By now, we know that magic works differently in The Witcher universe than say, other franchises. Here it all revolves around Chaos. Whether you are looking at the Netflix show, the books, games, or even the short stories, carrying out magic spells in the universe of The Witcher requires using Chaos.
Chaos is a primordial dangerous force that has always existed, but it became abundant only 1,500 years before the events in the books, after the Conjunction of the Spheres.
This reality-altering event caused Chaos from various planes to combine with the magical power present in the Continent, thus, forever changing the nature and future of our lives.
Knowing Chaos In Depth
Chaos is also called Power or Force, and it’s drawn from the main elements we are all familiar with- earth, water, fire, and air. And the four branches of magic are based on these primary elements. Although, there are two other branches known as divination and mind magic.
Ether, a more dangerous and fifth element refers to the Chaos drawn directly from the Astral Plane. Note that Ether can also be used by combining all the primary elements. All mages, sorcerers, and other magic users use this system across the multiverse.
Know that innate Chaos users called Sources are the only beings who can truly realize the fantastic potential of magic. After all, simple spells used by Geralt of Rivia like signs can be used by almost everyone at very little cost.
Also, it should be noted that for reasons not yet known, women have a natural inclination for controlling Chaos than men. Also, know that for men the cost of magic is generally greater.
The Sacrifices Needed To Wield Magic
The Witcher focuses a lot on the cost of using Chaos to use magic. Utilizing Chaos and magic need sacrifices to get the desired effect along with the needed magnitude.
This can be seen in Tissaia’s (MyAnna Buring) lessons at Aretuza. During training, mages sacrifice parts of themselves or small living beings to carry out spells.
Generally, there’s a magic rule- the bigger the spell, the bigger the sacrifice needed. This can be seen when Yennefer nearly killed herself and lost her innate Chaos (although temporarily) during the Battle of Sodden Hill to turn the tides.
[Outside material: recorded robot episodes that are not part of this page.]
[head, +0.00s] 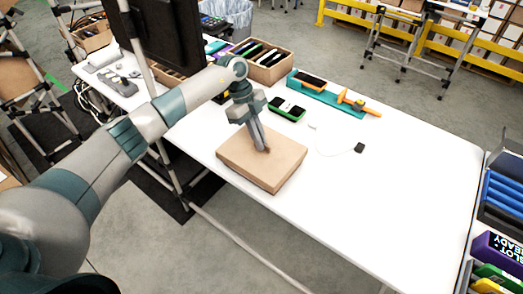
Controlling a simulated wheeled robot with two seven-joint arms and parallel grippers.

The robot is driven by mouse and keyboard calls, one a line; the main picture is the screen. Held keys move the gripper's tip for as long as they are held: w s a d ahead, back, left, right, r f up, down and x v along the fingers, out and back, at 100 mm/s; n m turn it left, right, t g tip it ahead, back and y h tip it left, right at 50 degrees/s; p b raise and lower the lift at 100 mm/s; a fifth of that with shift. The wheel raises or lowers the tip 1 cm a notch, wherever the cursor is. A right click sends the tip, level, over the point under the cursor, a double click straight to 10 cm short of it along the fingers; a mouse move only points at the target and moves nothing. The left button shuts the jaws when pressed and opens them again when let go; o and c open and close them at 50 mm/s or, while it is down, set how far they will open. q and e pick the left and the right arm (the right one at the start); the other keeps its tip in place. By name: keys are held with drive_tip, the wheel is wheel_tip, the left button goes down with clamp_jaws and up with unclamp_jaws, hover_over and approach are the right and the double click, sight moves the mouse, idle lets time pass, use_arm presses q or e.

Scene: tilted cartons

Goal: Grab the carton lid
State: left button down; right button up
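A flat brown carton (282,172) lies on the white table near its left front edge. Its broad top face is up and looks closed, and I cannot make out a separate lid seam. My left gripper (266,149) points down over the middle of the carton's top. Its fingertips are at or just above that surface; I cannot tell if they touch. The fingers look close together, with nothing visible between them. The gripper hides part of the carton's top. My right gripper is not in view.
The white table (400,190) is clear right of the carton. A dark monitor (160,35) stands at left. Bins (500,195) stand at the right edge.

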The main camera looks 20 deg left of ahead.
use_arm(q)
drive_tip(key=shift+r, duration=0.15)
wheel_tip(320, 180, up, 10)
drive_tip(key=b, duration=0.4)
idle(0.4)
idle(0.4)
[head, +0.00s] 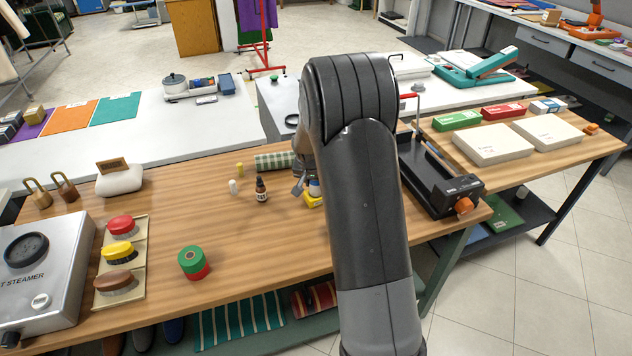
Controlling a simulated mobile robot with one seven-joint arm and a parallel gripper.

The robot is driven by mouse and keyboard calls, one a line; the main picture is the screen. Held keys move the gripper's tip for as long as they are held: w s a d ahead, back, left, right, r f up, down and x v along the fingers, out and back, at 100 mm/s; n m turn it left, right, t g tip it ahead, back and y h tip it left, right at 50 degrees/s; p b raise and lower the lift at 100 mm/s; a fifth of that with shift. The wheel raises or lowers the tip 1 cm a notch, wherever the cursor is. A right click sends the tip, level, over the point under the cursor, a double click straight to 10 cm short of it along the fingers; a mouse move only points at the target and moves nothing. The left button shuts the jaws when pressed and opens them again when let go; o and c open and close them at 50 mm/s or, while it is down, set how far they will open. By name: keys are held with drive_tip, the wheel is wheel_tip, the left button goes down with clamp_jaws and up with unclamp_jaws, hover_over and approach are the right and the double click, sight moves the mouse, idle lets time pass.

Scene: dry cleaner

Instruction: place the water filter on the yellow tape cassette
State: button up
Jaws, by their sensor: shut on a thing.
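My gripper (300,186) is low over the wooden table, mostly hidden behind my own arm. One grey finger shows at its left side. It is shut on a small blue and white thing, which looks like the water filter (315,188). The yellow tape cassette (312,203) lies on the table right below it, partly covered by my arm. The filter appears directly above the cassette; I cannot tell whether they touch.
A brown dropper bottle (261,190) stands just left of my gripper, with a small white bottle (233,187) farther left. A black device with an orange knob (441,180) is at right. Bare wood lies between.

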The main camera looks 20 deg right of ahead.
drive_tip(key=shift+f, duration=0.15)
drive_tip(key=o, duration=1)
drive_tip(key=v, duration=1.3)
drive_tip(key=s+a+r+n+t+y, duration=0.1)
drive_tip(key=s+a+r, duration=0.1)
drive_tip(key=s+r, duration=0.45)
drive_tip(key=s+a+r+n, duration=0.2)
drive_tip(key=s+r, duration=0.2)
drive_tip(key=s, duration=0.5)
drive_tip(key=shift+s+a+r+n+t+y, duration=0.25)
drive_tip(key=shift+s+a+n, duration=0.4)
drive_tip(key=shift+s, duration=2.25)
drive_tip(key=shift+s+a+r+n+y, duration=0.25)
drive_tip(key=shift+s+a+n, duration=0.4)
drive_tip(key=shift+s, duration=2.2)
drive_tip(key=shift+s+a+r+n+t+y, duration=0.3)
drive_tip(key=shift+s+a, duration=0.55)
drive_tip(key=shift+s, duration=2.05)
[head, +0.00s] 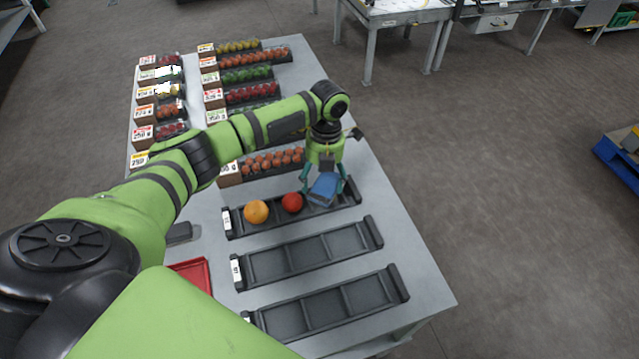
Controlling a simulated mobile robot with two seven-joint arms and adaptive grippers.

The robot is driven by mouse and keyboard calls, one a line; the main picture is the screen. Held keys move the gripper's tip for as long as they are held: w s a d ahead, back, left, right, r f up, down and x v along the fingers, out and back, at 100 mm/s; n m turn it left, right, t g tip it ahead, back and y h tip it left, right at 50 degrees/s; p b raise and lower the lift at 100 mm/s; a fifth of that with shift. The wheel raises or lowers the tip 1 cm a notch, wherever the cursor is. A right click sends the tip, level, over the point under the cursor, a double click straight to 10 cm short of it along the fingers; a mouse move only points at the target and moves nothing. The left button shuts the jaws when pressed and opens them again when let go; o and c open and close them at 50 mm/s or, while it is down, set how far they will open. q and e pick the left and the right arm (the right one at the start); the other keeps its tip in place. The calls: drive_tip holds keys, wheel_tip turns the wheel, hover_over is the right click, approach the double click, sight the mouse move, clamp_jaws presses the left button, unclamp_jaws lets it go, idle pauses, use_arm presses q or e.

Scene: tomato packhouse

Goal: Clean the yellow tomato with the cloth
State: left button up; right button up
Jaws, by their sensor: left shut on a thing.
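The yellow tomato (256,211), orange-yellow and round, sits in the left compartment of the nearest filled black tray (232,234). A red tomato (292,202) sits beside it in the same tray. My left gripper (324,188) points down over the right end of this tray and is shut on the blue cloth (323,189). The cloth is to the right of the red tomato and apart from the yellow one. The gripper and cloth hide what lies in the tray below them. My right gripper is not in view.
Two empty black trays (312,256) (330,307) lie nearer on the grey table (415,275). A red tray (193,273) is at the left, partly behind my arm. Rows of labelled tomato packs (250,93) fill the far side. The table's right edge is clear.

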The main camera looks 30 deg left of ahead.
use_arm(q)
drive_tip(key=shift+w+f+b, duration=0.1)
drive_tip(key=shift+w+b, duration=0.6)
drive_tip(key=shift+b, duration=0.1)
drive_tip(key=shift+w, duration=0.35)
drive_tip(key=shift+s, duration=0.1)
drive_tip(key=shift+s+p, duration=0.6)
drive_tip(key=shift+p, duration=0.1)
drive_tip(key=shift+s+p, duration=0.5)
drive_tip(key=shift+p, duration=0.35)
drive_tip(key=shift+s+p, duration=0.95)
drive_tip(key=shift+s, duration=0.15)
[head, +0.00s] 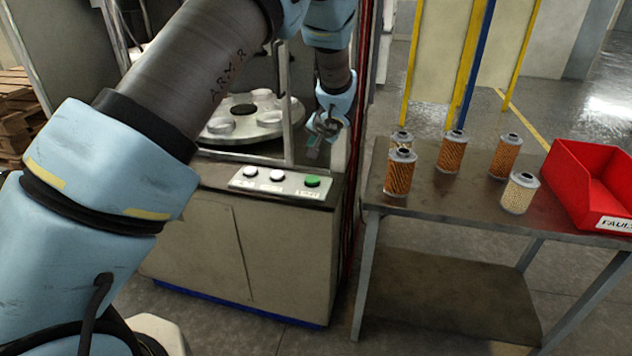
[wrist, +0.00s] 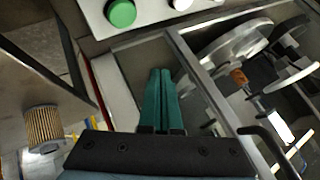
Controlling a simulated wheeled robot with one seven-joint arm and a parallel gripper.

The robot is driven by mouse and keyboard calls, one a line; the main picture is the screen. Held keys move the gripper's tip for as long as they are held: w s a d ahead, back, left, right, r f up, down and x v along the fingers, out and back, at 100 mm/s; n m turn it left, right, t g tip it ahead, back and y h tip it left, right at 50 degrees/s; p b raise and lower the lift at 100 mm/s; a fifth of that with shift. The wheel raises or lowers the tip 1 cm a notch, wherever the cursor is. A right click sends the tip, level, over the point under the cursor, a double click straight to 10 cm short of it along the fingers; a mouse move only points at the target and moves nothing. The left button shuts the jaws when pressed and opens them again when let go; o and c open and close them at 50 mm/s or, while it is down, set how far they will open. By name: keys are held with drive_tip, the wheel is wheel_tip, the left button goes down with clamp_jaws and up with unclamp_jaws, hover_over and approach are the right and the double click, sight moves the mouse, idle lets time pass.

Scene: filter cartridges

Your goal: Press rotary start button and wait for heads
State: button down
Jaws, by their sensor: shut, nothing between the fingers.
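A button panel (head: 283,183) on the front of the machine carries a green button (head: 312,181) at its right end and two white buttons (head: 277,174) to the left. The green button also shows at the top of the wrist view (wrist: 120,13). My gripper (head: 312,152) is above and behind the panel, near the green button and apart from it. In the wrist view its teal fingers (wrist: 160,75) are together and empty. The rotary table (head: 250,118) with white round seats stands behind the panel, partly hidden by my arm.
A metal frame post (head: 286,110) stands close left of my gripper. To the right, a table (head: 440,203) holds several filter cartridges (head: 400,172) and a red bin (head: 590,180) with a label. Clear floor lies between the machine and that table's legs.

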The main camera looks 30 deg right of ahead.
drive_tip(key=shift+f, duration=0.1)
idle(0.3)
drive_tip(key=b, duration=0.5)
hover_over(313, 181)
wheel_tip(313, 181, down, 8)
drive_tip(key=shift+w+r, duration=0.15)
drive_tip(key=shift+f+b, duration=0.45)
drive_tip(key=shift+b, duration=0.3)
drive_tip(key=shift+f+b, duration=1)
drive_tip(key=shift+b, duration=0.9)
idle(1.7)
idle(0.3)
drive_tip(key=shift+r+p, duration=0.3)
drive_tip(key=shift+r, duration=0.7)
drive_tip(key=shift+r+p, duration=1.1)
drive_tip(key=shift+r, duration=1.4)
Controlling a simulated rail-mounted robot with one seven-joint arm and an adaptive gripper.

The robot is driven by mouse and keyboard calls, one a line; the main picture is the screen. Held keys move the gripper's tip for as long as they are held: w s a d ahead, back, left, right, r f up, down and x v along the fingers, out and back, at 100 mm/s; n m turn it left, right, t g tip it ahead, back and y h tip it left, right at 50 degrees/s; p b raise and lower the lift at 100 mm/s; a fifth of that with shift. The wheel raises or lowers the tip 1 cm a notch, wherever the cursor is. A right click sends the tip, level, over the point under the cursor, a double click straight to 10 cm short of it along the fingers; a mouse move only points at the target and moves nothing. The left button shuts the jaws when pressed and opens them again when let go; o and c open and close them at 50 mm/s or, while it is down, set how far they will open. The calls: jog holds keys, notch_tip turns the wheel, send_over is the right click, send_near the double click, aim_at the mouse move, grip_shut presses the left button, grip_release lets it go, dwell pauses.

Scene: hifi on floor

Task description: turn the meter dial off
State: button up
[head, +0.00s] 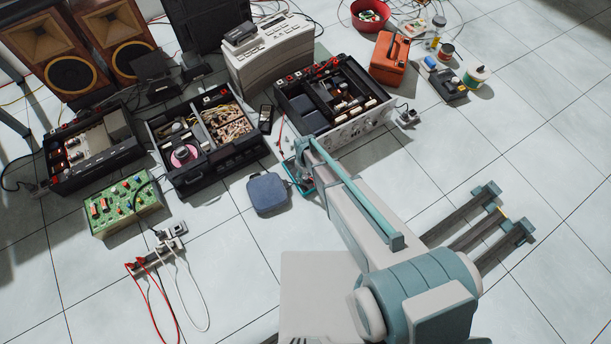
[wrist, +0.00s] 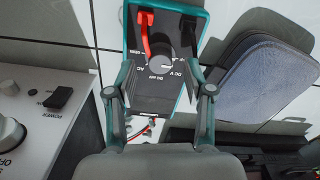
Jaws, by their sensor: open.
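The meter (wrist: 182,92) is a dark-faced box with a teal casing, lying in front of my gripper in the wrist view. Its round grey dial (wrist: 159,63) is near the middle of the face, with labels such as AC and DC V around it, seen upside down. Red and black plugs sit at its far end. My gripper (wrist: 158,92) is open and empty, its fingers on either side of the meter face, with the dial lined up between and a little beyond the tips.
A white amplifier panel (wrist: 30,130) with a power switch and knob is close on the left in the wrist view. A grey-blue padded case (head: 267,193) lies beside the meter. Open electronics chassis (head: 210,145) stand behind.

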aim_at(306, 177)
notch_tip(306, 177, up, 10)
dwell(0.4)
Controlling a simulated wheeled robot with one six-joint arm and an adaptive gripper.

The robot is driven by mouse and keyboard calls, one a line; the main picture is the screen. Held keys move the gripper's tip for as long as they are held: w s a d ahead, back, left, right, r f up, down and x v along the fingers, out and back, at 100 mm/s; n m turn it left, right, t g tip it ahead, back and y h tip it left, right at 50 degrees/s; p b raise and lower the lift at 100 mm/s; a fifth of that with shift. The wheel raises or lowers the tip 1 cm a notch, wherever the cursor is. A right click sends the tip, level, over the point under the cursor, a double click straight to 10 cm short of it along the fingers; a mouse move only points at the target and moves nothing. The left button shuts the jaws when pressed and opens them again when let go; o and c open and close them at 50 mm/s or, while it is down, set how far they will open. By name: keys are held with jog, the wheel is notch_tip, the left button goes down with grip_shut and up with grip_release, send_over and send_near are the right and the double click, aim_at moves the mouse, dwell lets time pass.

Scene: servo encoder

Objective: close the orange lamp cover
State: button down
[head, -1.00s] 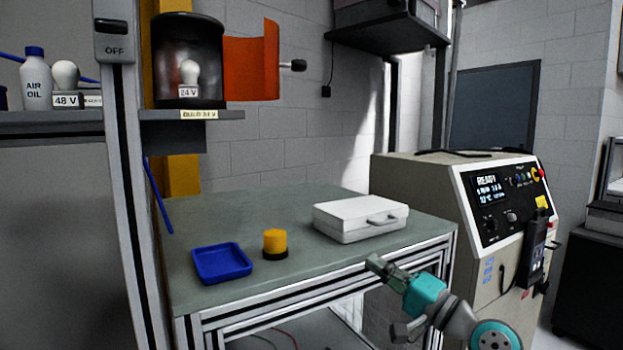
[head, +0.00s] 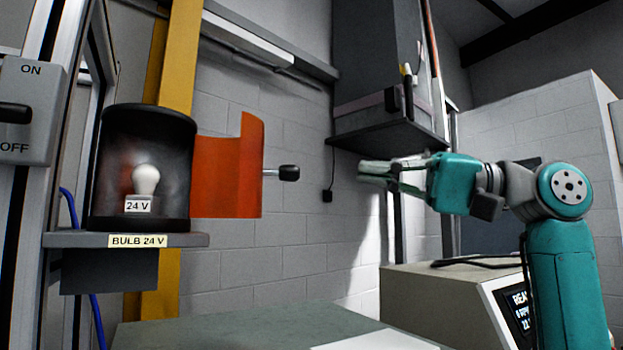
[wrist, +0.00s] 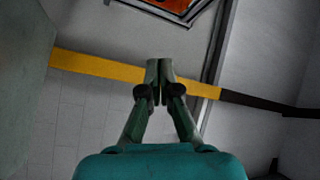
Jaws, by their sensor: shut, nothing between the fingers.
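The orange lamp cover (head: 232,172) stands swung open to the right of the dark cylindrical lamp housing (head: 122,185). A dark knob (head: 289,173) on a short rod sticks out from the cover's right side. The white bulb (head: 146,180) with a 24 V tag shows inside the housing. My gripper (head: 362,171) is at the knob's height in the picture, to its right and apart from it, pointing left. Its fingers are together and empty; they also show shut in the wrist view (wrist: 158,80). The cover and knob cannot be made out for certain in the wrist view.
The housing stands on a grey shelf (head: 75,241) labelled BULB 24 V. An ON/OFF switch box (head: 28,110) is at far left. A green-grey table top (head: 230,328) lies below. A dark wall shelf (head: 385,140) with a cabinet is behind my gripper.

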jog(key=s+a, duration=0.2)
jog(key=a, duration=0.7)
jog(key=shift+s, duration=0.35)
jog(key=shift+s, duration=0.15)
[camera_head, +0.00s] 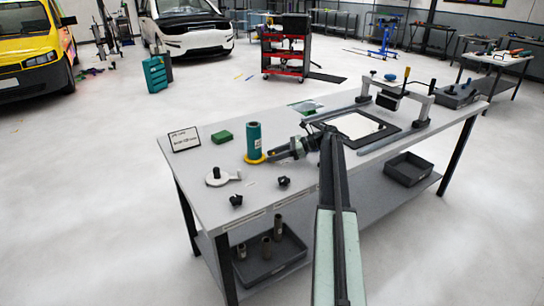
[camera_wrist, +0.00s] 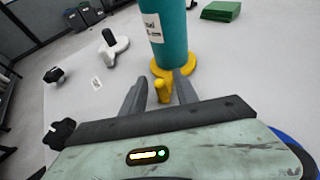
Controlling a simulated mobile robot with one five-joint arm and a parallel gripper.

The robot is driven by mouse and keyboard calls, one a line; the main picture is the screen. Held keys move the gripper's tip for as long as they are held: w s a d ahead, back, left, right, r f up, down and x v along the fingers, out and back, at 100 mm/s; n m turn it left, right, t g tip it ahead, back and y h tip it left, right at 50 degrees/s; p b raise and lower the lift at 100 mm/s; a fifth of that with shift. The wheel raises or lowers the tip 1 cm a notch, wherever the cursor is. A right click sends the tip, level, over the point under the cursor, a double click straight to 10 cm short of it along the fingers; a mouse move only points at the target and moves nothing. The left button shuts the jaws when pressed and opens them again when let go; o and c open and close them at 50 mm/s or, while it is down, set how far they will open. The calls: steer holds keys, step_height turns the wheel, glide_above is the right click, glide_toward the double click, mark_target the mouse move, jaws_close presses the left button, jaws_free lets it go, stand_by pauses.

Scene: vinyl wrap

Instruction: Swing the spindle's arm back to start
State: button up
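The spindle is an upright teal cylinder (camera_head: 254,138) on a yellow base at the left part of the workbench. In the wrist view the teal cylinder (camera_wrist: 166,35) rises above its yellow base (camera_wrist: 188,66). A short yellow peg (camera_wrist: 163,91) stands on the near side of the base. My gripper (camera_head: 270,156) is beside the base, on its right. In the wrist view my gripper's fingers (camera_wrist: 159,84) are apart, one on each side of the yellow peg. I cannot tell whether either finger touches it. The arm under the peg is mostly hidden.
A white disc piece (camera_head: 218,179) with a black knob lies to the left. Black knobs (camera_head: 236,200) sit near the front edge. A green block (camera_head: 222,137) and sign (camera_head: 185,140) stand behind. A black-framed panel (camera_head: 378,126) and rail frame (camera_head: 400,92) occupy the right.

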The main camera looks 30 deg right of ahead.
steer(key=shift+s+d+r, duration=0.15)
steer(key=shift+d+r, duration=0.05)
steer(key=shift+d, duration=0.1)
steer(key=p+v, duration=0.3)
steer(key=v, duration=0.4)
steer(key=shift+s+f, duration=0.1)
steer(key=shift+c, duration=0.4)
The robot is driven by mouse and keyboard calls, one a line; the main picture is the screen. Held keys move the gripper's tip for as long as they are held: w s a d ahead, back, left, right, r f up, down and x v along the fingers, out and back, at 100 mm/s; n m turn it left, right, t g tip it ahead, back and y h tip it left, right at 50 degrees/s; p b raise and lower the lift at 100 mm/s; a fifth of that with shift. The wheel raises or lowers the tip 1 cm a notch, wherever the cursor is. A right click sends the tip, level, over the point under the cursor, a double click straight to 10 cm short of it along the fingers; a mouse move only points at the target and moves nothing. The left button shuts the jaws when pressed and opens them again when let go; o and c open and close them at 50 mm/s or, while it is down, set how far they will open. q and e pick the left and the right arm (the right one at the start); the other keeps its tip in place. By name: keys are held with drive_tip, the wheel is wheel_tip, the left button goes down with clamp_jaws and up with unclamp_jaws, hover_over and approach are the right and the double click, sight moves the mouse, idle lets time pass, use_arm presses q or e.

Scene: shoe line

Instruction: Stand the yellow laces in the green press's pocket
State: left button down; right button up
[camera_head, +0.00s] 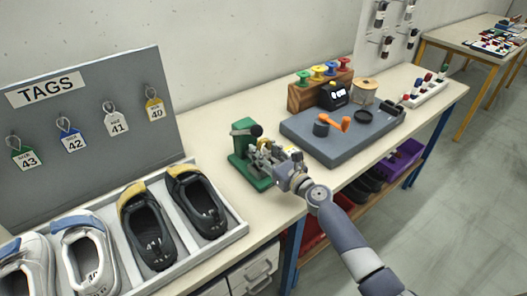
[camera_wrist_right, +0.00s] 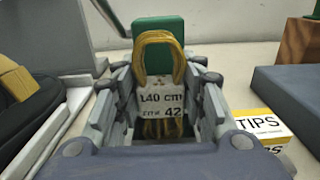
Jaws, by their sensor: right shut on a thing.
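The green press (camera_head: 243,140) stands on the bench, right of the shoe tray, with a dark knob at its top. It also shows in the right wrist view (camera_wrist_right: 158,28), straight beyond the fingers. My right gripper (camera_head: 268,158) is over the front of the press. In the wrist view my right gripper (camera_wrist_right: 158,90) is shut on the yellow laces (camera_wrist_right: 158,60), a looped bundle with a white band reading 140 cm and 42. The laces stand upright between the fingers. The pocket is hidden, so I cannot tell whether they are in it. My left gripper is not in view.
A tray (camera_head: 215,241) with several shoes stands left of the press. A grey mat (camera_head: 320,143) with an orange-handled tool lies to the right. A box marked TIPS (camera_wrist_right: 262,124) is close to the gripper's right side. A TAGS board (camera_head: 90,110) stands behind the shoes.

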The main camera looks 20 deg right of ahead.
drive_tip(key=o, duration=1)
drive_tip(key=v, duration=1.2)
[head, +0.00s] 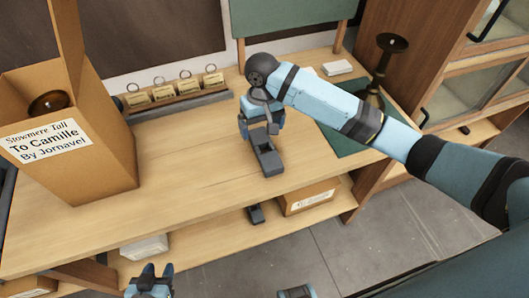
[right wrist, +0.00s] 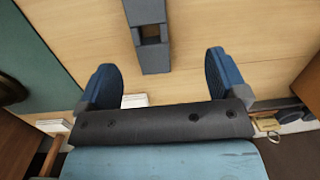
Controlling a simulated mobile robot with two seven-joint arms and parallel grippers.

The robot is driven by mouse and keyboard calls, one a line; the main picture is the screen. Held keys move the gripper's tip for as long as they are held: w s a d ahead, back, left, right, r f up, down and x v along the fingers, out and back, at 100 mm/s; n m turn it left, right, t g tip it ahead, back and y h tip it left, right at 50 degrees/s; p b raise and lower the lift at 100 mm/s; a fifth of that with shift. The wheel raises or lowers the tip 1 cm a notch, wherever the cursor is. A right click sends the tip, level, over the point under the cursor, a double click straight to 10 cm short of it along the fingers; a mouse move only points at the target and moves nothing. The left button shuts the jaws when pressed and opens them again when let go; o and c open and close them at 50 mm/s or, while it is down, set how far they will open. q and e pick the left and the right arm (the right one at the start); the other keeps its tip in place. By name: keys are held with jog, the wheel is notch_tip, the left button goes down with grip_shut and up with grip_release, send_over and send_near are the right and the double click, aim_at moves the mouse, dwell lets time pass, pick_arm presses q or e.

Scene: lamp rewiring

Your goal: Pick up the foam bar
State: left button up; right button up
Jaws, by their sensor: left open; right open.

This is the reason why Sources, i.e, those with Elder Blood like Ciri and other natural magic users are constantly in danger despite their ability to easily unleash amazing powers.
It needs to be said that the physical injuries sustained as a result of harnessing Chaos pale in comparison to the spiritual and mental anguish undergone by the Sources. Many have gone mad with the knowledge of the multiverse.
In traditional fantasy settings, mana is used as a source of magic. But the magic in The Witcher comes at a price, and that price is life itself. This is a reflection of the frequently occurring theme of sacrifice in the series.
This is the reason why some organizations, like the Brotherhood of Sorcerers, either completely forbid or limit certain spells and practices, both for ethical and practical purposes.
For example, the Brotherhood forbids the use of fire magic except in dire circumstances since the cost is thought to be too great for general everyday use. The same is true for death magic or necromancy.
The kingdom of Nilfgaard’s mages reveals that some magic practitioners actually even sacrifice human lives for powering spells. This is a practice that’s more frowned upon compared to necromantic and fire-based magic.
Most magic users follow these rules, but there are exceptions. They ignore these rules and risk their organs, limbs, and even minds just in the pursuit of power.
The rules for using Chaos and magic in The Witcher are a critical examination of the heavy cost of maintaining and attaining power in the world. Now, the effects of Chaos and magic are present in just fantasy, but these concepts are analogs for modern geopolitics, capitalism, and general social interactions.
The slow evolution of Chaos-born magic, as both social commentary and a tool in the multiverse, will surely continue to be seen in The Witcher season 3.